### Data for the task

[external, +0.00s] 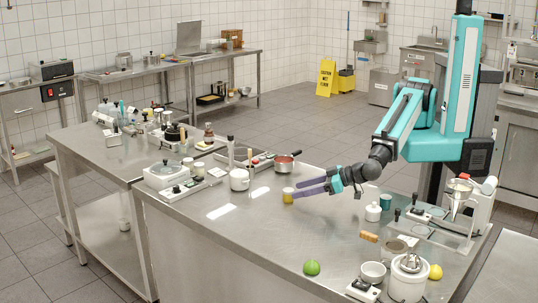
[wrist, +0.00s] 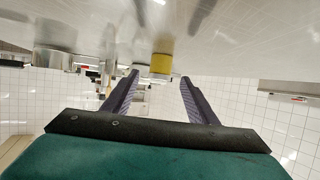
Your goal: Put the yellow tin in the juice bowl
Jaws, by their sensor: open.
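The yellow tin (external: 288,196) stands upright on the steel counter, with a pale top. My gripper (external: 299,190) is open and level, low over the counter, its purple fingers pointing left with their tips close to the tin. In the wrist view the tin (wrist: 162,64) shows ahead, between the lines of the two open fingers (wrist: 158,80); nothing is held. I cannot tell whether a fingertip touches it. A small white bowl (external: 373,273) stands at the counter's front right, beside a citrus juicer (external: 408,280); it looks like the juice bowl. Its inside is barely visible.
A white lidded jar (external: 373,212) and a teal cup (external: 385,201) stand under my forearm. A green lime (external: 312,268) lies near the front edge.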

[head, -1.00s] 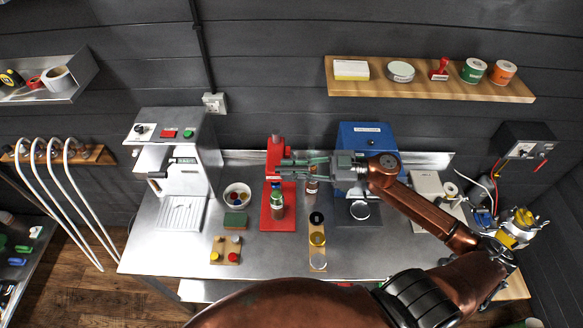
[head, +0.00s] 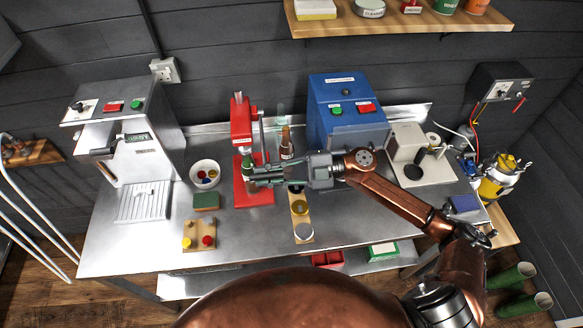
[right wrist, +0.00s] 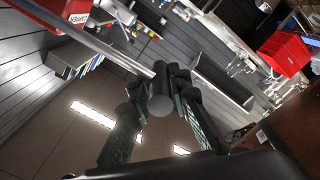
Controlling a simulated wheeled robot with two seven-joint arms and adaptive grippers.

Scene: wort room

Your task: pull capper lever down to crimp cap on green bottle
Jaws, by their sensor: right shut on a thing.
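The red capper (head: 241,122) stands on the metal bench, with its red base (head: 258,194) in front. Its grey lever (head: 261,132) hangs steeply down from the head on the right side. My right gripper (head: 252,176) is low in front of the capper, above its base. In the right wrist view my fingers are shut around the dark cylindrical lever handle (right wrist: 161,92), and the lever rod (right wrist: 95,42) runs off to the upper left. The green bottle is mostly hidden behind my fingers, so its cap cannot be made out. My left gripper is not in view.
A brown bottle (head: 286,143) stands just right of the capper. The blue machine (head: 342,108) is behind my right arm. A bowl of caps (head: 205,174), a sponge (head: 206,201) and a wooden block with knobs (head: 199,235) are to the left. A wooden strip (head: 299,221) lies in front.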

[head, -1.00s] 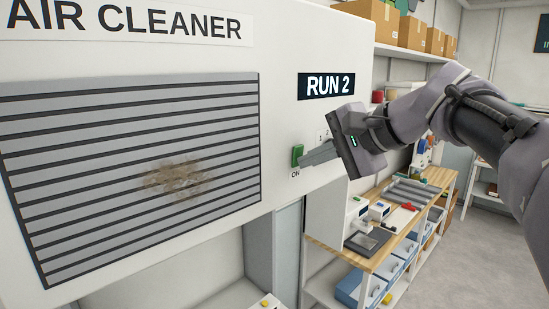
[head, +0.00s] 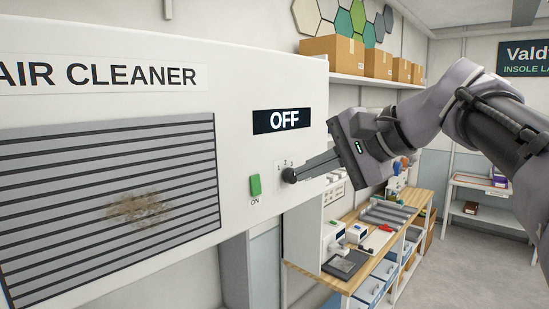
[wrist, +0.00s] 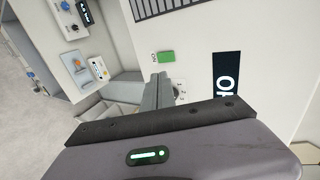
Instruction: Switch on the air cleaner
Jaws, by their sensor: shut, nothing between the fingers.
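The air cleaner (head: 260,75) is a large white cabinet on the left in the head view. Its display (head: 283,120) reads OFF. A green ON button (head: 255,186) sits below and left of the display; it also shows in the wrist view (wrist: 166,57). A dark round knob (head: 289,176) with numbers by it is right of the button. My gripper (head: 298,173) is shut and empty, its fingertips at the knob; contact cannot be told. In the wrist view my gripper (wrist: 159,82) partly hides the knob, beside the numbers.
The grille (head: 110,210) on the cabinet front carries a brown dust patch. A wooden workbench (head: 385,240) with small devices stands right of the cabinet, below my arm. A shelf with boxes (head: 330,50) hangs behind. Floor at the right is free.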

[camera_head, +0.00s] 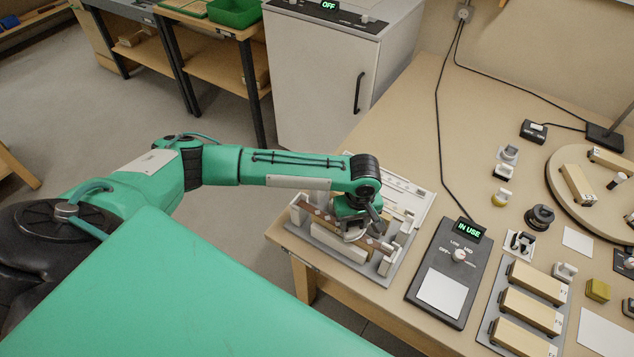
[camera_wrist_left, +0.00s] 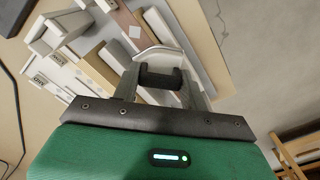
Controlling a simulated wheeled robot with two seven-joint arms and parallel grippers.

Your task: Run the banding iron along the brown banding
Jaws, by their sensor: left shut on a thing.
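My left gripper (camera_head: 355,228) is over the fixture at the bench's near left corner. In the left wrist view its two fingers (camera_wrist_left: 160,85) are closed on the black handle of the banding iron (camera_wrist_left: 160,76), whose pale sole (camera_wrist_left: 158,55) shows beyond the handle. The brown banding (camera_head: 318,221) lies as a long strip on a board in the fixture; in the left wrist view the brown strip (camera_wrist_left: 128,22) runs up to the iron. The iron is at the strip, but whether its sole touches the banding is hidden. My right gripper is out of view.
White end blocks (camera_head: 299,210) bound the fixture. A dark control unit (camera_head: 432,292) reading "IN USE", with a knob and white pad, stands right of it. Wooden blocks (camera_head: 530,310) in a rack and a round turntable (camera_head: 560,207) lie further right. A cable crosses the bench.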

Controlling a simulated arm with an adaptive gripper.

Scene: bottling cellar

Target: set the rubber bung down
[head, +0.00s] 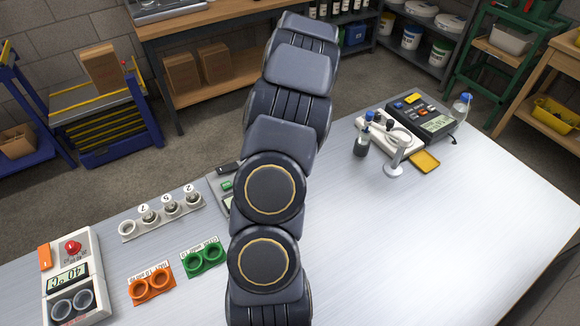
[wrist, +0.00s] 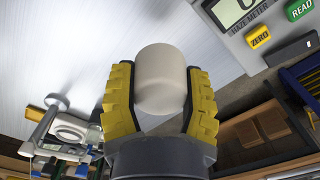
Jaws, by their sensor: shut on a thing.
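The rubber bung (wrist: 163,70) shows in the wrist view as a pale, cream-coloured, rounded plug. My gripper (wrist: 160,88) is shut on it, with a yellow ribbed pad on each side. The bung's far end is free, and the white bench top (wrist: 70,50) shows behind it. I cannot tell how far the bung is from the bench. In the head view my own arm hides both the gripper and the bung.
A haze meter (wrist: 265,22) lies at the upper right of the wrist view. In the head view, orange (head: 152,286) and green (head: 203,257) double-ring holders, a vial rack (head: 160,218) and a heater block (head: 73,280) stand left. The bench's right front (head: 440,240) is clear.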

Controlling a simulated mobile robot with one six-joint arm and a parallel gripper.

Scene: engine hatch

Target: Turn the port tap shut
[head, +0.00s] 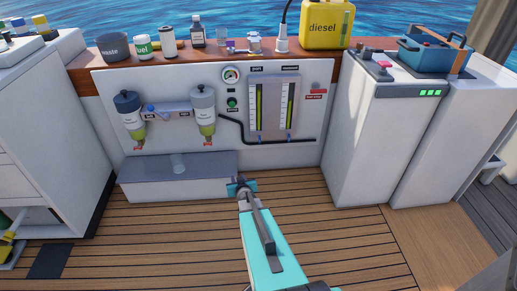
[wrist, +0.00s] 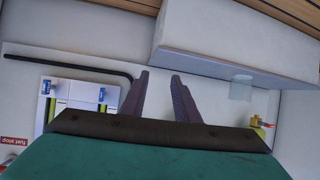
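Two sight tubes stand side by side on a panel in the head view. The left one has a short label, seemingly "port", and a small blue port tap (head: 261,138) at its foot. The right tube has a similar blue tap (head: 289,137). Both handles look upright, but are small. The wrist view is upside down; there the port tap (wrist: 101,94) lies left of my fingers, with the other tap (wrist: 48,86) further left. My gripper (head: 241,186) is low in front of the panel, apart from the taps. In the wrist view its fingers (wrist: 160,76) are apart and empty.
A black hose (head: 232,124) runs beneath the tubes. Two filter bowls (head: 130,115) (head: 203,108) hang at left above a grey-topped step (head: 150,165). A red fuel stop label (head: 314,97) is at right. A white cabinet (head: 375,140) stands at right. Deck boards are clear in front.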

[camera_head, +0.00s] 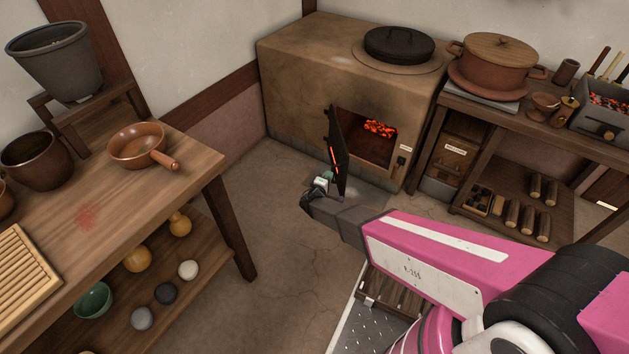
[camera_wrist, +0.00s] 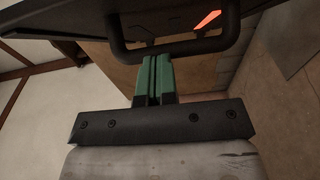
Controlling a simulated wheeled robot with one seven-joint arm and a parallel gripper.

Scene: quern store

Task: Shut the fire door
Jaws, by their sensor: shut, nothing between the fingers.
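The fire door (camera_head: 337,150) is a black plate with a glowing orange slot, and it stands swung open from the left side of the firebox opening (camera_head: 368,148). Red embers glow inside the opening. My gripper (camera_head: 325,178) is low by the door's lower part. In the wrist view my green-tipped fingers (camera_wrist: 154,75) are together with nothing between them, close to the black bar handle (camera_wrist: 180,48) of the door. The fire door (camera_wrist: 160,18) fills the top of the wrist view. I cannot tell whether the fingertips touch the handle.
The clay stove (camera_head: 300,85) carries a black lid (camera_head: 399,45). A wooden shelf unit (camera_head: 440,150) with pots and logs stands right of it. A wooden table (camera_head: 190,190) with bowls is at left. Cracked floor (camera_head: 290,220) lies clear between table and stove.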

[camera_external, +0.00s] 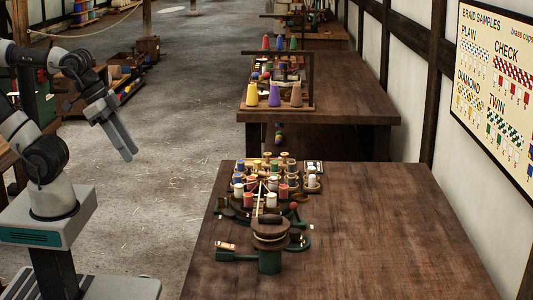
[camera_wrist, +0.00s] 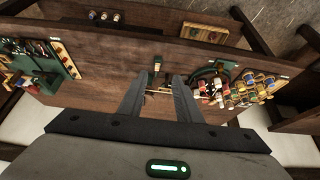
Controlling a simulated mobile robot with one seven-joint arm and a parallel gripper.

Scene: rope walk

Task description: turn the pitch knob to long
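I cannot single out the pitch knob or read any long mark in either view. A green-based rope machine (camera_external: 270,262) with a round wooden top stands at the front of the near table in the external view. My gripper (camera_external: 130,156) hangs over the floor, left of the table and well apart from the machine. In the wrist view my gripper (camera_wrist: 162,82) has its two fingers spread, with nothing seen held. A small tan-topped item (camera_wrist: 157,62) shows beyond the fingertips; its identity is unclear.
Several colored bobbins (camera_external: 265,180) crowd the table behind the machine. The table's right side (camera_external: 380,235) is bare. A farther table (camera_external: 350,108) carries colored cones (camera_external: 274,96). A braid sample board (camera_external: 497,90) hangs on the right wall. Open floor (camera_external: 185,130) lies left of the tables.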

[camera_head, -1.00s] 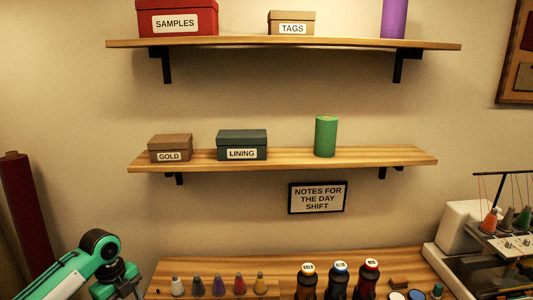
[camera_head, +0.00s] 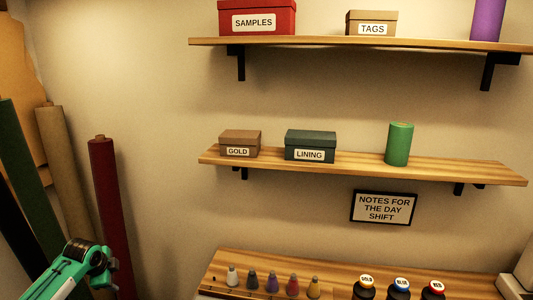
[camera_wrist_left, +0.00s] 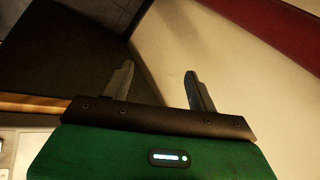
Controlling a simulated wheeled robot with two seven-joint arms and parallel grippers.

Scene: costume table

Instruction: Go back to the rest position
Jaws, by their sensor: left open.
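My left arm shows at the lower left of the head view as green and black links. In the left wrist view my left gripper (camera_wrist_left: 158,88) is open, its two grey fingers spread apart with nothing between them. A pale surface and a dark surface lie beyond the fingers. My right gripper does not show in either view.
A wooden table (camera_head: 240,262) with several small cones and bottles stands at the lower right. Fabric rolls, including a dark red roll (camera_head: 110,200), stand at the left near my arm. Two shelves hold boxes, among them the lining box (camera_head: 311,140), and a green cylinder (camera_head: 398,145).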

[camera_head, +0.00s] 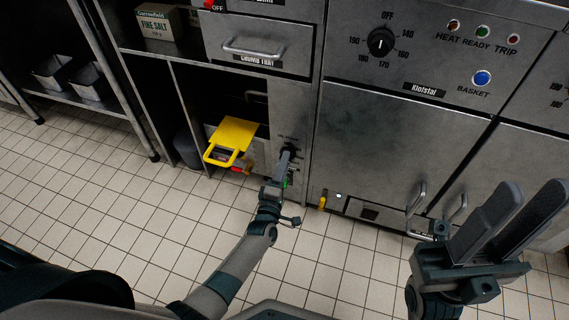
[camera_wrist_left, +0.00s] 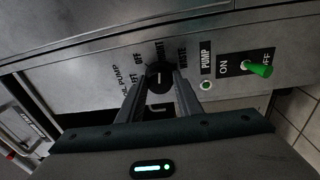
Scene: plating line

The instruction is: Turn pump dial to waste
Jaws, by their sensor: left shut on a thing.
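The pump dial (camera_wrist_left: 158,76) is a small dark round knob on a metal panel. In the left wrist view its label reads "PUMP", with "OFF" and "WASTE" among the words around it. My left gripper (camera_wrist_left: 158,88) has its two fingers on either side of the knob and is shut on it. In the head view my left gripper (camera_head: 286,158) reaches the panel, and its fingers hide most of the dial. Which word the dial points to is hard to tell. My right gripper (camera_head: 528,192) is empty, its fingers apart, at the right.
A pump switch with a green lever (camera_wrist_left: 259,69) sits beside the dial, near the "WASTE" label. A yellow lever (camera_head: 322,201) and cabinet door handles (camera_head: 416,198) are to the right. Tiled floor is clear.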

######

■ Problem
Reproduce only those lines of the entries above that run from the line with "The instruction is: Turn pump dial to waste" to the final line.

■ The result
The instruction is: Turn pump dial to waste
Jaws, by their sensor: left shut on a thing.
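The pump dial (camera_wrist_left: 158,76) is a small dark round knob on a metal panel. In the left wrist view its label reads "PUMP", with "OFF" and "WASTE" among the words around it. My left gripper (camera_wrist_left: 158,88) has its two fingers on either side of the knob and is shut on it. In the head view my left gripper (camera_head: 286,158) reaches the panel, and its fingers hide most of the dial. Which word the dial points to is hard to tell. My right gripper (camera_head: 528,192) is empty, its fingers apart, at the right.
A pump switch with a green lever (camera_wrist_left: 259,69) sits beside the dial, near the "WASTE" label. A yellow lever (camera_head: 322,201) and cabinet door handles (camera_head: 416,198) are to the right. Tiled floor is clear.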

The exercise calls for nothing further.